My bash script uses convert and montage of the Image magic to stack 2xN multi-image chart. Convert:
convert \( "${output}/type1*.png" -append \) \( "${output}/type2*.png" -append \) +append -background white -alpha deactivate ${output}/summary.png
Montage:
montage \( "${output}/type1*.png" \) \( "${output}/type2*.png" \) -geometry 800x600+1+1 -tile x2 -frame 4 -background white -mattecolor lightgoldenrod2 -mode Frame -bordercolor white ${output}/summary.png
Would it be possible via some option to automatically add the name of the stacked images directly on each initial png file?

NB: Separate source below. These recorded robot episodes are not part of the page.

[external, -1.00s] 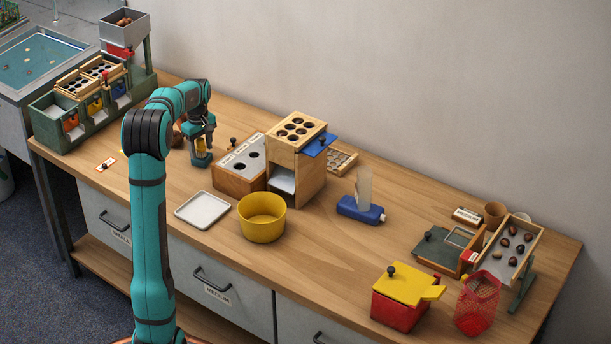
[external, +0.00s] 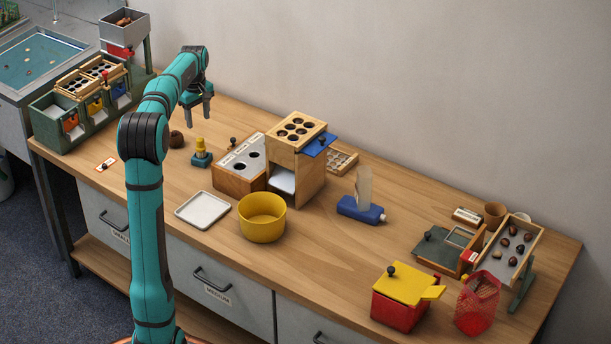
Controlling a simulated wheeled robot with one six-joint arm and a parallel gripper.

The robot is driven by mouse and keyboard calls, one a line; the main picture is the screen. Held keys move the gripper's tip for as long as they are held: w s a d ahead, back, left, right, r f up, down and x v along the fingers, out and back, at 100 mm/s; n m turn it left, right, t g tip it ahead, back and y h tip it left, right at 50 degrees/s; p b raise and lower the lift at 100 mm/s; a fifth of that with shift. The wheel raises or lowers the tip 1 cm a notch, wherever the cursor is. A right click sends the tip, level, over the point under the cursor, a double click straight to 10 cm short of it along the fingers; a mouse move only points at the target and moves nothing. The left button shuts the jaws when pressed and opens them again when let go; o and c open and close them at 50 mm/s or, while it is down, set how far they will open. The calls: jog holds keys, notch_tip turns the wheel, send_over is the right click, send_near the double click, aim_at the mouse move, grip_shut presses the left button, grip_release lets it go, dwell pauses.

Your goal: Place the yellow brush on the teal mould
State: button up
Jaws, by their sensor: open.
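The yellow brush (external: 200,145) stands upright on the teal mould (external: 201,160), a small block on the table left of the wooden box with round holes. My gripper (external: 197,116) is open and empty. It hangs above the brush, clear of it, with its fingers pointing down.
A dark brown round object (external: 176,139) sits left of the mould. The wooden box (external: 238,178), a white tray (external: 203,210) and a yellow bowl (external: 262,217) stand to the right and front. A green sorting stand (external: 95,115) is at the left. The table front of the mould is clear.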

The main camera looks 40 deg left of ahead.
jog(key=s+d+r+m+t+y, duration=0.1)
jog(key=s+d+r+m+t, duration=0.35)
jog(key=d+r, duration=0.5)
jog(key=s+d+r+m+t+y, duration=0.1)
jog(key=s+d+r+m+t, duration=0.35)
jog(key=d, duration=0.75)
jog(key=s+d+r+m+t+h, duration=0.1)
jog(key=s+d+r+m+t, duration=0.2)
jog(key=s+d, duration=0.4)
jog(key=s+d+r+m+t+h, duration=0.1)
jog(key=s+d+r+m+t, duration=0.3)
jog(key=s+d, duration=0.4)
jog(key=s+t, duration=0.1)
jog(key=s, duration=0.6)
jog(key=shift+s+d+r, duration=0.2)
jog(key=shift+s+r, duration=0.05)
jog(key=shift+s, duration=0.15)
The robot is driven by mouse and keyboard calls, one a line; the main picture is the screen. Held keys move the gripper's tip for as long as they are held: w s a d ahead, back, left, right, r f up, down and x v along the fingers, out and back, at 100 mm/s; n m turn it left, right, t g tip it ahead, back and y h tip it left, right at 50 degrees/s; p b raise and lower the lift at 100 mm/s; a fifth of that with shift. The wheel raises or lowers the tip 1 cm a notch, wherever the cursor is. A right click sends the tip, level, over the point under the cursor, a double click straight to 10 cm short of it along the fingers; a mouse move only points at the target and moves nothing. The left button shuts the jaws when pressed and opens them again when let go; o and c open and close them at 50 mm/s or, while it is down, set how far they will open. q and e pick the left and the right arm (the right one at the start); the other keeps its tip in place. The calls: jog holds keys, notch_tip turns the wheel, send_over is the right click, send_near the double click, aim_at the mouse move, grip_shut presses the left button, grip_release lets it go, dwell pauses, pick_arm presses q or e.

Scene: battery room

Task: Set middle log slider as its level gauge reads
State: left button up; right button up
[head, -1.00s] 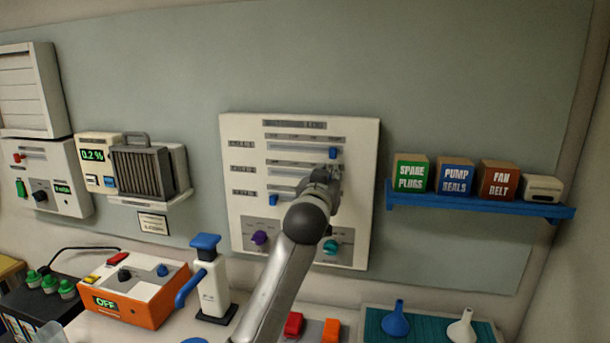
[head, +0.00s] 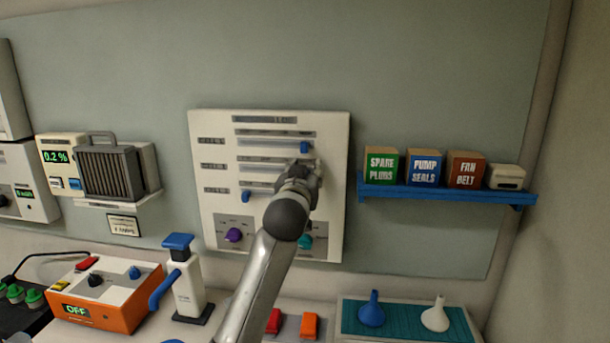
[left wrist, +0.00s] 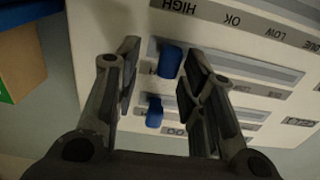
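The white log panel (head: 222,135) hangs on the back wall with three slider rows. The middle slider's blue knob (left wrist: 170,62) shows in the left wrist view, towards the HIGH end; the head view hides it behind my gripper. My left gripper (head: 302,172) is at that row, its fingers (left wrist: 162,75) open on either side of the knob, with a gap at least on the left. The top slider's knob (head: 305,147) is near the right end; it also shows in the wrist view (left wrist: 154,112). The bottom knob (head: 245,196) is at the left. I cannot identify the level gauge.
A purple knob (head: 233,235) and a teal knob (head: 306,242) sit low on the panel. A blue shelf (head: 450,193) with boxes is to the right. An orange unit (head: 120,310), a white pump-like bottle (head: 188,290) and a teal mat (head: 400,325) lie below.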

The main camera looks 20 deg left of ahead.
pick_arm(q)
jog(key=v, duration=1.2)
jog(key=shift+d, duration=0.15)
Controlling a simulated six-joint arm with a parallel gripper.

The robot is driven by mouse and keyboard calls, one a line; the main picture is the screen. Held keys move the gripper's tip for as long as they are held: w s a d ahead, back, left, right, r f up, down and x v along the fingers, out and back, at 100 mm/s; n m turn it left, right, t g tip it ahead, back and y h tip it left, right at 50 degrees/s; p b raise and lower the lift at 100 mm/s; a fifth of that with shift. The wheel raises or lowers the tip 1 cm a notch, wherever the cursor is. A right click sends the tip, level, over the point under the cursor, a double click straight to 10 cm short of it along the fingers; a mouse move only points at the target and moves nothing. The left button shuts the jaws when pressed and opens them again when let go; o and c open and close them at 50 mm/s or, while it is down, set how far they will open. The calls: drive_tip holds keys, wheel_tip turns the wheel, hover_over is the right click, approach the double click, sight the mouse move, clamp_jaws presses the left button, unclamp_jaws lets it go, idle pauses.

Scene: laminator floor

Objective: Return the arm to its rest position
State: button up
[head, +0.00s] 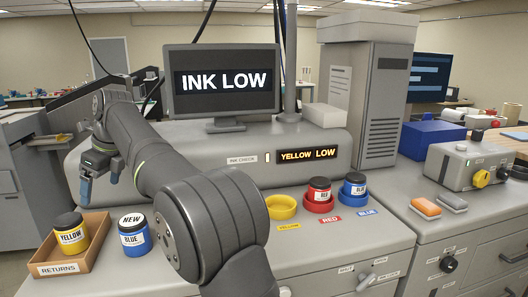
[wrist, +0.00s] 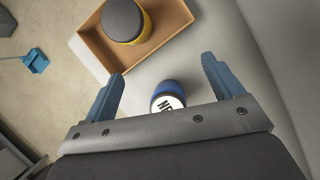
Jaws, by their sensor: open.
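My gripper (head: 99,178) is open and empty, above the left end of the counter. In the wrist view its two blue fingers (wrist: 162,92) stand wide apart, with nothing held between them. A blue jar labelled NEW BLUE (head: 135,236) stands upright on the counter, right of the returns box. It also shows in the wrist view (wrist: 166,90), below and between the fingers. A yellow jar (head: 71,236) stands in the wooden RETURNS box (head: 97,256); the wrist view shows its dark lid (wrist: 122,20). My arm crosses the middle of the head view.
A yellow ring holder (head: 281,208) is empty. A red jar (head: 320,191) and a blue jar (head: 354,187) stand at the red and blue holders. The monitor (head: 221,83) reads INK LOW and the panel display (head: 308,154) YELLOW LOW. Sponges (head: 426,208) lie on the right.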

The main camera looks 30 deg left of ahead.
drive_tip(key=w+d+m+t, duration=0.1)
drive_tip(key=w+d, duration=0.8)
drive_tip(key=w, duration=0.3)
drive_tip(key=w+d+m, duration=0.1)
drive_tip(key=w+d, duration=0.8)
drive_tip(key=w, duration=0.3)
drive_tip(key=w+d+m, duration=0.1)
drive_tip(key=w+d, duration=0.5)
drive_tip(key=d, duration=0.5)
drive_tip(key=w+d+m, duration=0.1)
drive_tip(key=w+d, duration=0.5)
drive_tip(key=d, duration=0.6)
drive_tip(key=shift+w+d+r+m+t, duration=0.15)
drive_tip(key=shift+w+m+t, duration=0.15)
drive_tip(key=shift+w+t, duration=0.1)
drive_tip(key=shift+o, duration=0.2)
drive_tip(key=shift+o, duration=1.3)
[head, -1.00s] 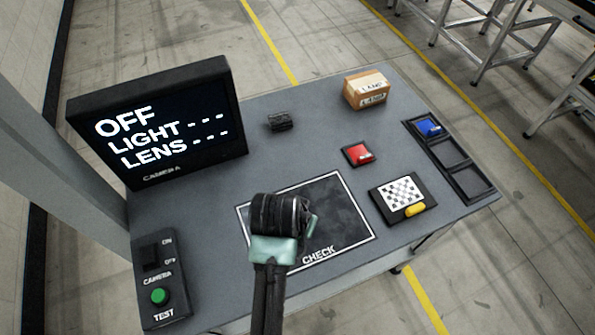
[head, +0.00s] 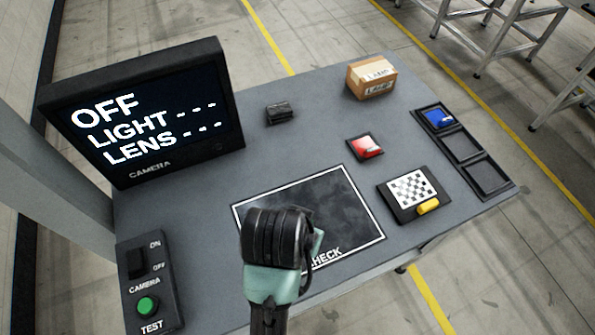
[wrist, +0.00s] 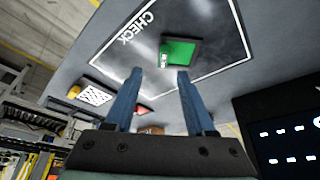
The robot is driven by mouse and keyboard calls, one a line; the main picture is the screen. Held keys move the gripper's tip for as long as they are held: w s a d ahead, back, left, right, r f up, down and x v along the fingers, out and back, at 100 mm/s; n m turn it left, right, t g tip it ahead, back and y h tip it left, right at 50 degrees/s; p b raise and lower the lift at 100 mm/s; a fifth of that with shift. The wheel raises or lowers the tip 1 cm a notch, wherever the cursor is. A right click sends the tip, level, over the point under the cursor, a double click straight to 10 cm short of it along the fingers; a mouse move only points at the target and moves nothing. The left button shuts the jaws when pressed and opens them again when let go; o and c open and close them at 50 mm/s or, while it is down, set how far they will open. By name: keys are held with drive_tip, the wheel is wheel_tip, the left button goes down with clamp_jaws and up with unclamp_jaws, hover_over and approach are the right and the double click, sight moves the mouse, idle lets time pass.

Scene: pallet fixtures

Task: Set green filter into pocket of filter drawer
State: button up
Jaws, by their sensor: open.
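The green filter (wrist: 184,53) lies on the dark CHECK area (wrist: 205,25) in the wrist view, just beyond my fingertips. In the head view my arm hides it. My gripper (wrist: 160,73) is open, its two blue fingers apart with nothing between them. In the head view my gripper's body (head: 277,240) is over the lower part of the CHECK area. The filter drawer (head: 466,151), a black tray with three pockets, is at the table's right side. Its far pocket holds a blue filter (head: 437,118); the middle and near pockets look empty.
A red filter (head: 365,147) and a checkered board (head: 411,190) with a yellow handle lie between the CHECK area and drawer. A cardboard box (head: 371,77) and small black block (head: 279,112) stand behind. A monitor (head: 150,110) and switch box (head: 149,283) are at left.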

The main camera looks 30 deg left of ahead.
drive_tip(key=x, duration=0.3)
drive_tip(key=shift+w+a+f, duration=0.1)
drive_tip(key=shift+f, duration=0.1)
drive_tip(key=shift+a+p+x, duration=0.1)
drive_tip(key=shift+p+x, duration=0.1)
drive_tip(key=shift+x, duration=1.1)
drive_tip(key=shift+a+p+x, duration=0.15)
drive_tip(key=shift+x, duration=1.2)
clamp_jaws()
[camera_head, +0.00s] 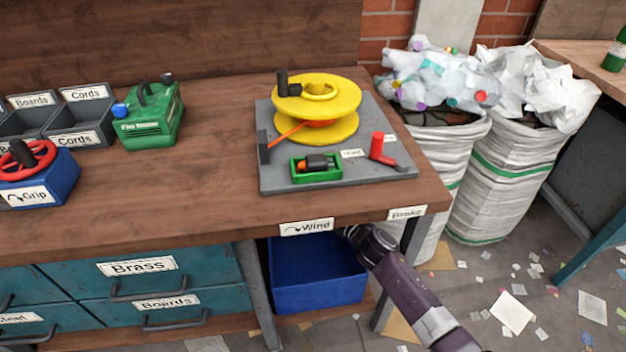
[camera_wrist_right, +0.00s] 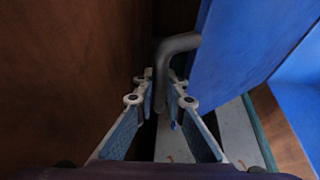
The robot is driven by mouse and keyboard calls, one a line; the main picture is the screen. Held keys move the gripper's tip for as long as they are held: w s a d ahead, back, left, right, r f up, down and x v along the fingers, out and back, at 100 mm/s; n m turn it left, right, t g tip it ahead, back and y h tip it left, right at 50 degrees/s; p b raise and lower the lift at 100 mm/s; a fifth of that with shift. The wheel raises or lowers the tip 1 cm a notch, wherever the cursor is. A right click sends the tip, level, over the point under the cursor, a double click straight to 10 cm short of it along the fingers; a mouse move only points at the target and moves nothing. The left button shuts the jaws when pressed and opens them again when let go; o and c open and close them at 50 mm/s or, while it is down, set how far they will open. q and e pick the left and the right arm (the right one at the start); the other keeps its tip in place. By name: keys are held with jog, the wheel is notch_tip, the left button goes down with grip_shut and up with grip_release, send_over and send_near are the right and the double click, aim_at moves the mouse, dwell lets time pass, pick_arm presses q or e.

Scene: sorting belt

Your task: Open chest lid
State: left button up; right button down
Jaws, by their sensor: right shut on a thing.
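I cannot make out a chest or a lid as such in either view. My right arm comes in from the lower right of the head view and reaches under the front edge of the workbench (camera_head: 215,208), beside a blue open bin (camera_head: 318,296); its gripper is hidden there. In the right wrist view my right gripper (camera_wrist_right: 164,97) is shut on a grey bent bar (camera_wrist_right: 180,43), like a handle. A blue wall (camera_wrist_right: 228,50) stands just right of the bar. My left gripper is out of view.
On top are a yellow spool (camera_head: 345,92) on a grey plate (camera_head: 278,178) and a green device (camera_head: 152,122). White sacks (camera_head: 500,190) stand close on the right.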

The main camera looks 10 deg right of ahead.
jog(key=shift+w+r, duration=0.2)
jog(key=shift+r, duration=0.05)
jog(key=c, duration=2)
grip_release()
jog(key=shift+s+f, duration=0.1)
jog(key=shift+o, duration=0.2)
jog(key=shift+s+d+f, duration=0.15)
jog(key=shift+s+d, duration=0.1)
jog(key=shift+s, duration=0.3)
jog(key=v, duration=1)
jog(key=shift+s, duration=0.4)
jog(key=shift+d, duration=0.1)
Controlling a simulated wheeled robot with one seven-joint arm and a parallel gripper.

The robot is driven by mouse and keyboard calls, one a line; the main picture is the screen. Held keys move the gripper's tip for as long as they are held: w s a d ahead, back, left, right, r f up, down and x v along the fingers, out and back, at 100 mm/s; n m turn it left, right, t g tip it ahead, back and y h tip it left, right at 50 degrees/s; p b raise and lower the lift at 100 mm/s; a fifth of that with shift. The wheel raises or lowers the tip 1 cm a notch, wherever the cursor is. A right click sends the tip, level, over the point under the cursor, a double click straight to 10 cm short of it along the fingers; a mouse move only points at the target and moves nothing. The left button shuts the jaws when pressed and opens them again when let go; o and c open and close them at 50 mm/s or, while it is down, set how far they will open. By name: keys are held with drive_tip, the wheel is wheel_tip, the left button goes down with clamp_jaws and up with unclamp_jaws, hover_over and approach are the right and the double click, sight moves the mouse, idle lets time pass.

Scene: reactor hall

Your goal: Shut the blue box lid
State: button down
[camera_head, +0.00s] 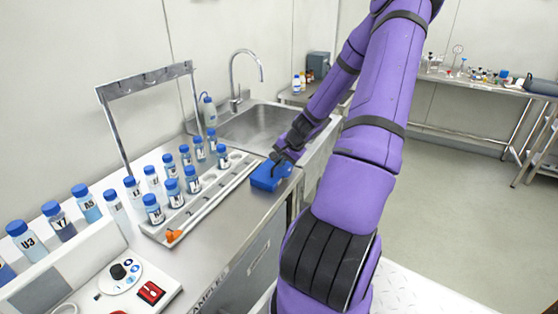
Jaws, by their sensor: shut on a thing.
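The small blue box (268,179) stands on the steel counter, close to its front edge and just in front of the sink. My gripper (279,161) is at the top of the box, pointing down, with its fingers shut on the lid. The fingers and wrist cover part of the lid. At this size I cannot tell how far open the lid is.
A tray (228,187) with several blue-capped bottles lies left of the box. An orange item (174,236) is at the tray's near end. The sink (262,125) is behind the box. Open floor (455,190) lies to the right.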

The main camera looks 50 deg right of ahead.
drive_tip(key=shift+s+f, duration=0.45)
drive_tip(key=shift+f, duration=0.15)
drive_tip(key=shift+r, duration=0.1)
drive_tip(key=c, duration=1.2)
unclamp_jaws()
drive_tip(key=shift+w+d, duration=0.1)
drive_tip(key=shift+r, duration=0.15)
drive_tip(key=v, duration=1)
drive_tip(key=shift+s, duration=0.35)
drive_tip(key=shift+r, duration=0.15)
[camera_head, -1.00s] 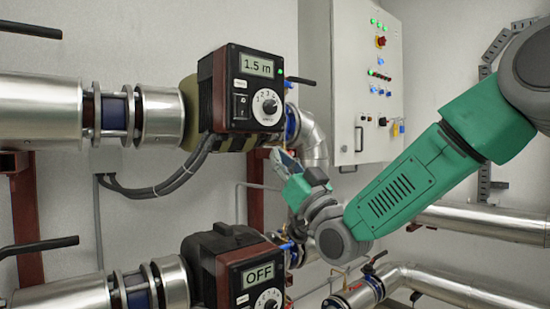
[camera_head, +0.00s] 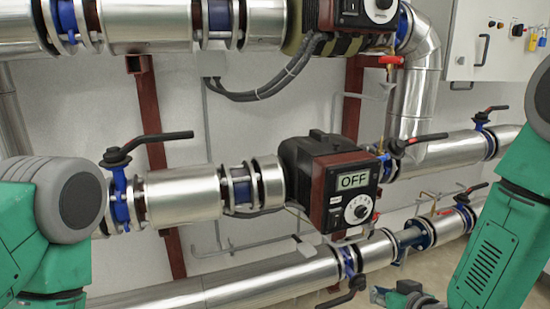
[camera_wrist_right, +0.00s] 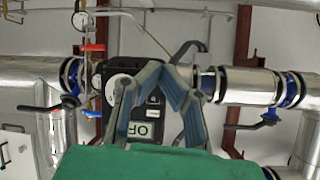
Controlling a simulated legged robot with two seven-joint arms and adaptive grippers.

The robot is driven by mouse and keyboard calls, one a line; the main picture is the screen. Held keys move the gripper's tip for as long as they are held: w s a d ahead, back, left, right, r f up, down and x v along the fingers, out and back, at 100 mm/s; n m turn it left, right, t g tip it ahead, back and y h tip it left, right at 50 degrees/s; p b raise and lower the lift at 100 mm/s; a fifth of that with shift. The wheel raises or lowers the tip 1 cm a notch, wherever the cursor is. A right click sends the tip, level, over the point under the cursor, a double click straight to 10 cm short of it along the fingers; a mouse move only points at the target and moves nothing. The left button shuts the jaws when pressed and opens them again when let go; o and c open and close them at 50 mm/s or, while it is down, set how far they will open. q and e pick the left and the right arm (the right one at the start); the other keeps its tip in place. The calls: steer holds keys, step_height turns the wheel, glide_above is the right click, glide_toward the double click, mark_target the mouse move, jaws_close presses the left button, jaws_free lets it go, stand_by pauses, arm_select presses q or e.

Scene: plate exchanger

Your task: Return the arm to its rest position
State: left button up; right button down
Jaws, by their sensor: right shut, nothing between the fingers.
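My right arm (camera_head: 484,245), green, hangs down at the right edge of the head view. Its gripper (camera_head: 382,295) is low at the bottom edge, partly cut off, in front of the lower pipe and apart from it. In the right wrist view the gripper's fingers (camera_wrist_right: 158,78) come together, shut and empty, with the lower pump behind them. My left arm (camera_head: 50,215) shows at the left edge; its gripper is out of view.
The lower pump (camera_head: 345,190) reads OFF and sits mid-view on a metal pipe (camera_head: 185,195). Black-handled valves (camera_head: 118,190) stick out along the pipes. The upper pump (camera_head: 365,14) is cut off at the top. A control cabinet (camera_head: 470,50) hangs at upper right.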

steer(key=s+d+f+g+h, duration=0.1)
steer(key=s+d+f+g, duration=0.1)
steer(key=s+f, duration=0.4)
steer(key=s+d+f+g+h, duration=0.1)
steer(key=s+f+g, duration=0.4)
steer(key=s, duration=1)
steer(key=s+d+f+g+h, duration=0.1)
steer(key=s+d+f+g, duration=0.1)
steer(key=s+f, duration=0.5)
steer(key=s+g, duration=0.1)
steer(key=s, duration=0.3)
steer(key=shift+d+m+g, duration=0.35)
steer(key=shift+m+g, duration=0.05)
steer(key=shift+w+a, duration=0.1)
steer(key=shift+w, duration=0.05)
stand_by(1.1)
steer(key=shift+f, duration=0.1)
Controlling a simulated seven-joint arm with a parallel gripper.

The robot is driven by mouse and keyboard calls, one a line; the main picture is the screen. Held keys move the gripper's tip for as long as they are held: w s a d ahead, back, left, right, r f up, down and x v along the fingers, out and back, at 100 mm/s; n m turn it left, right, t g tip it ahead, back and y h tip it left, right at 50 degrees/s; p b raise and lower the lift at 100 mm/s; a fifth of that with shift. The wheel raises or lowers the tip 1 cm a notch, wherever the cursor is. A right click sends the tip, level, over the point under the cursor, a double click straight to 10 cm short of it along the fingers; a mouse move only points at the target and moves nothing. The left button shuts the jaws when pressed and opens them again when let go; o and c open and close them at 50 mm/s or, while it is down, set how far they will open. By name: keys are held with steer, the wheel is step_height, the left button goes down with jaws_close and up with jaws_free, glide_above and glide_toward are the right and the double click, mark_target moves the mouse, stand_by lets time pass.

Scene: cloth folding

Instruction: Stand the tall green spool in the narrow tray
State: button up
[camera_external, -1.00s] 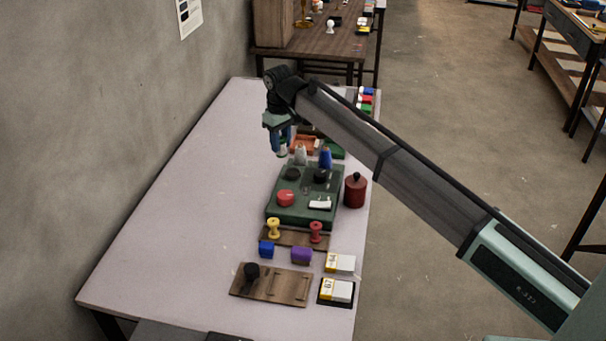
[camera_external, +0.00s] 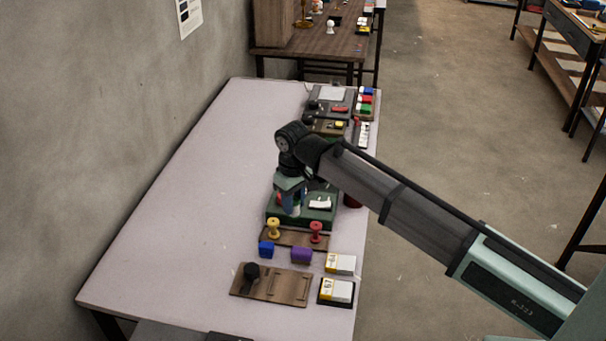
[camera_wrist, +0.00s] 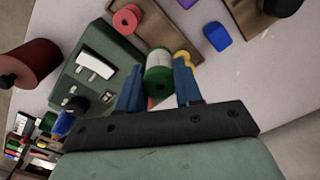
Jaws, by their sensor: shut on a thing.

Of course. I made 4 randomly coloured input images, each 100x100 like this:
magick -size 2x2 xc: +noise random -crop 1x1 -scale 100x100 +repage type-%02d.png
They are named like this:
-rw-r--r--@ 1 mark staff 595 11 Oct 10:35 type-00.png
-rw-r--r--@ 1 mark staff 594 11 Oct 10:35 type-01.png
-rw-r--r--@ 1 mark staff 595 11 Oct 10:35 type-02.png
-rw-r--r--@ 1 mark staff 595 11 Oct 10:35 type-03.png
The basic technique you need is to:
montage
#!/bin/bash
for f in type-*png; do
magick "$f" -gravity South -fill black -background Plum -font "/System/Library/Fonts/Supplemental/Comic Sans MS Bold.ttf" -splice 0x18 -annotate +0+2 "$f" miff:-
done | magick montage -geometry +1+1 -tile x2 miff:- montage.png
Here's another example, but with an under-colour underneath the text and the text directly on the image and a transparent background to the montaged output:
#!/bin/bash
for f in type-*png; do
magick "$f" -fill white -undercolor '#00000080' -gravity South -annotate +0+5 "$f" miff:-
done | magick montage -background none -geometry +1+1 -tile x2 miff:- montage.png
Obviously you can diddle around with the colours, fonts, positioning as you wish, but the core technique remains the same.
Note: MIFF:
is just "Magick Image File Format", a format specific to ImageMagick that is guaranteed to maintain and pass on all aspects of its input - from bit-depth, through comments, through quality, through transparency down to EXIF data and beyond.
Note: The annotation methods I have used are derived from the excellent work by Anthony Thyssen linked here and there are many, many other examples - well worth a read.